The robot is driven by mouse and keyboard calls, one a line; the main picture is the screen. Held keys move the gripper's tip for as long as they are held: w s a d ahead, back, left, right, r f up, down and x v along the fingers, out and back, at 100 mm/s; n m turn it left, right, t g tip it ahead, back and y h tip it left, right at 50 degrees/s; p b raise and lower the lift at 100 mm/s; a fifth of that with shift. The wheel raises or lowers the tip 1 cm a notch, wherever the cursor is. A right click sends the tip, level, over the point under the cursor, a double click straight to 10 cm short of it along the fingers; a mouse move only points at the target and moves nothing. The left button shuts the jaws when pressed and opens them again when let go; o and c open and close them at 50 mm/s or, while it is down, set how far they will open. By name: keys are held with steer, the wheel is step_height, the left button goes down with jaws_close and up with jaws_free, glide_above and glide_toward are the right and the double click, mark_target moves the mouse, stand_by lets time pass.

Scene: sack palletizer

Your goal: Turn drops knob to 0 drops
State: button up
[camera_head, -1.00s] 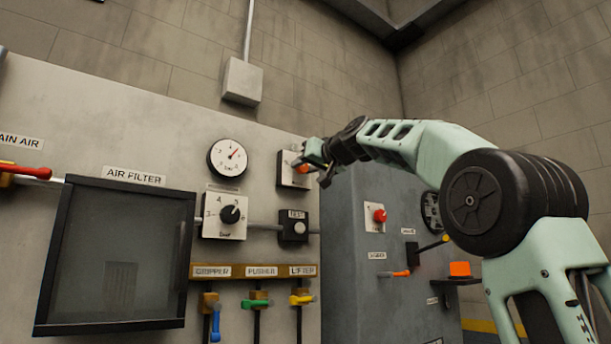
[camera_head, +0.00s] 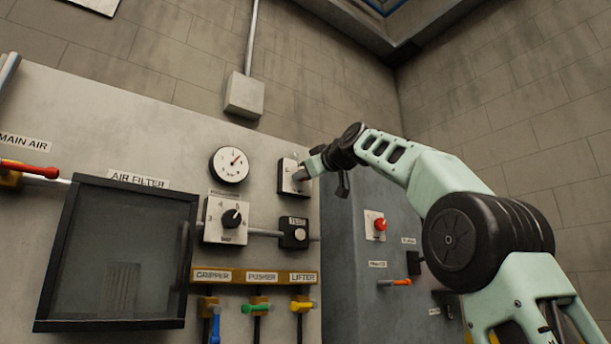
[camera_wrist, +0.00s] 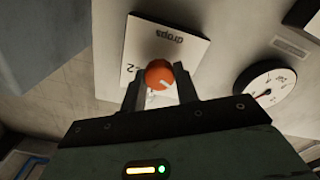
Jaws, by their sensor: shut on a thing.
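The drops knob is an orange round knob (camera_wrist: 159,74) on a white plate (camera_wrist: 182,50). In the wrist view the plate reads "drops" upside down, with a "2" left of the knob. A short pale mark shows on the knob's lower part, near the fingers. My gripper (camera_wrist: 160,88) is shut on the knob, one finger at each side. In the head view my gripper (camera_head: 303,174) is at the plate (camera_head: 288,178), right of the gauge, and hides the knob. The other dial figures are hidden or unreadable.
A round gauge (camera_head: 231,164) is left of the plate; it also shows in the wrist view (camera_wrist: 265,92). A bar dial (camera_head: 232,218) and a test button box (camera_head: 294,232) sit below. A grey cabinet with a red button (camera_head: 380,224) stands to the right.

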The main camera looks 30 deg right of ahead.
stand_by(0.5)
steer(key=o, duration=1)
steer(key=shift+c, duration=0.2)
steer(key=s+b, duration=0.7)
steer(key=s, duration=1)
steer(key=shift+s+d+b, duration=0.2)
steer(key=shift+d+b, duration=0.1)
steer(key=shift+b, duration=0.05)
# # #
Aim of the task
Copy word for word only the lines above from the one with "Scene: sack palletizer" through the one with "[camera_wrist, +0.00s]". Leave pictures out.

Written reply
Scene: sack palletizer

Your goal: Turn drops knob to 0 drops
State: button up
[camera_head, -1.00s] 
[camera_head, +0.00s] 
[camera_wrist, +0.00s] 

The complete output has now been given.